(Manipulation episode records)
----------------

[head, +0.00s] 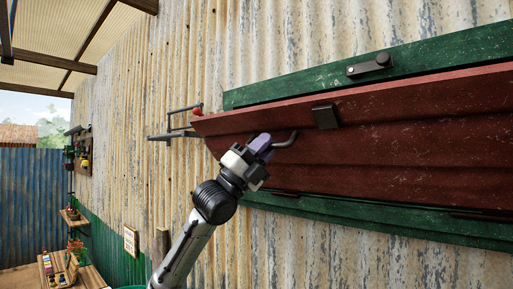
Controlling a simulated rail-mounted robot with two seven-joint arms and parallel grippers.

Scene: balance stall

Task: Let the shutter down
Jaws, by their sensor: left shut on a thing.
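The red shutter (400,130) is a wide ribbed panel at the right of the head view, set in a green frame (440,48) on the wall. It is tilted, its upper edge standing out from the wall. A dark bar handle (286,142) sits near its left end. My left gripper (264,147) is at this handle and shut on it; its fingers partly hide the grip. A dark block (325,116) is fixed on the shutter's face, and a latch with a round knob (370,66) is on the frame's top board. My right gripper is not in view.
A metal bracket (176,122) with a red tip juts from the corrugated wall (180,75) left of the shutter. Small shelves and a table with goods (70,272) stand at the far lower left. A small sign (130,241) hangs low on the wall.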

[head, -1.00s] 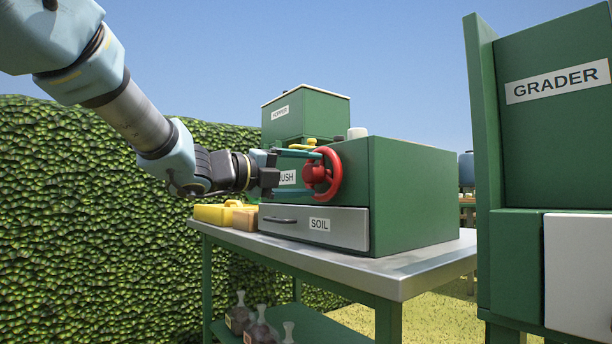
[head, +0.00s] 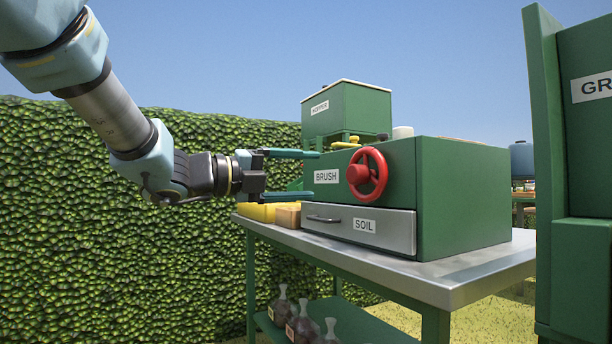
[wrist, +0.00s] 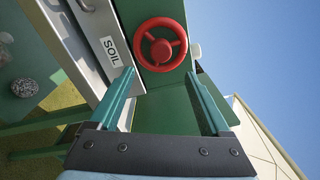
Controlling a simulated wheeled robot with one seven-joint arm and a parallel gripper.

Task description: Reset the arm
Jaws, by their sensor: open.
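My gripper (head: 300,174) is at the end of my arm, left of the green machine (head: 462,195) in the head view. Its two teal fingers are spread apart with nothing between them. In the wrist view, my gripper (wrist: 165,95) points toward the machine's front, with the red wheel (wrist: 160,45) beyond the fingertips. The red wheel (head: 367,174) is on the machine's front beside the BRUSH label (head: 327,176), and the fingers appear clear of it.
A grey SOIL drawer (head: 358,230) is shut below the wheel. The machine stands on a metal-topped table (head: 470,278). A yellow container (head: 258,212) sits at its left end. Dark bottles (head: 300,325) stand on the lower shelf. A hedge (head: 120,260) is behind; a green cabinet (head: 585,130) stands right.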

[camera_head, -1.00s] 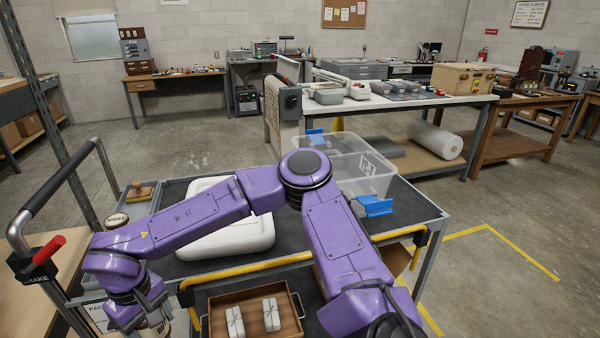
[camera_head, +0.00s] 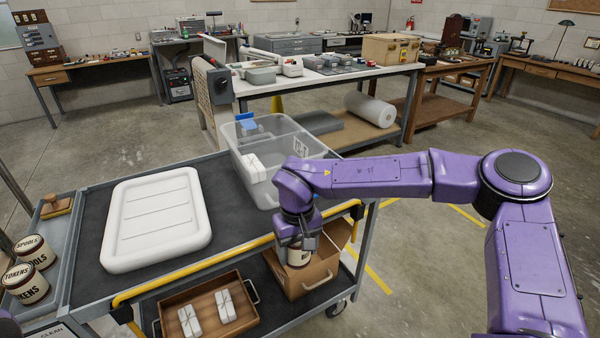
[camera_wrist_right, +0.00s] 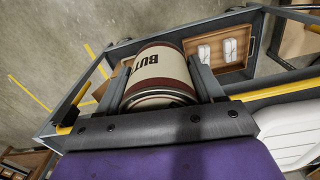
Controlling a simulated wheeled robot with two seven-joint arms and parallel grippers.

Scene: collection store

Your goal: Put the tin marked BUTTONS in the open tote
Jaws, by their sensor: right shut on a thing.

----------------

:: Goal of the exercise ::
Every line of the material is to be quoted exactly, with no pictures carried over.

:: Solution for this task ::
[head, +0.00s] 
Controlling a simulated rail-mounted robot with two seven-joint arms and parallel grippers.

Scene: balance stall

Task: Let the shutter down
Jaws, by their sensor: left shut on a thing.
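The red shutter (400,130) is a wide ribbed panel at the right of the head view, set in a green frame (440,48) on the wall. It is tilted, its upper edge standing out from the wall. A dark bar handle (286,142) sits near its left end. My left gripper (264,147) is at this handle and shut on it; its fingers partly hide the grip. A dark block (325,116) is fixed on the shutter's face, and a latch with a round knob (370,66) is on the frame's top board. My right gripper is not in view.
A metal bracket (176,122) with a red tip juts from the corrugated wall (180,75) left of the shutter. Small shelves and a table with goods (70,272) stand at the far lower left. A small sign (130,241) hangs low on the wall.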

[head, -1.00s] 
[head, +0.00s] 
[wrist, +0.00s] 
Controlling a simulated wheeled robot with one seven-joint arm and a parallel gripper.

Task description: Reset the arm
Jaws, by their sensor: open.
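My gripper (head: 300,174) is at the end of my arm, left of the green machine (head: 462,195) in the head view. Its two teal fingers are spread apart with nothing between them. In the wrist view, my gripper (wrist: 165,95) points toward the machine's front, with the red wheel (wrist: 160,45) beyond the fingertips. The red wheel (head: 367,174) is on the machine's front beside the BRUSH label (head: 327,176), and the fingers appear clear of it.
A grey SOIL drawer (head: 358,230) is shut below the wheel. The machine stands on a metal-topped table (head: 470,278). A yellow container (head: 258,212) sits at its left end. Dark bottles (head: 300,325) stand on the lower shelf. A hedge (head: 120,260) is behind; a green cabinet (head: 585,130) stands right.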

[camera_head, -1.00s] 
[camera_head, +0.00s] 
[camera_wrist_right, +0.00s] 
Controlling a simulated wheeled robot with two seven-joint arms and parallel grippers.

Scene: collection store

Your goal: Put the tin marked BUTTONS in the open tote
Jaws, by their sensor: right shut on a thing.

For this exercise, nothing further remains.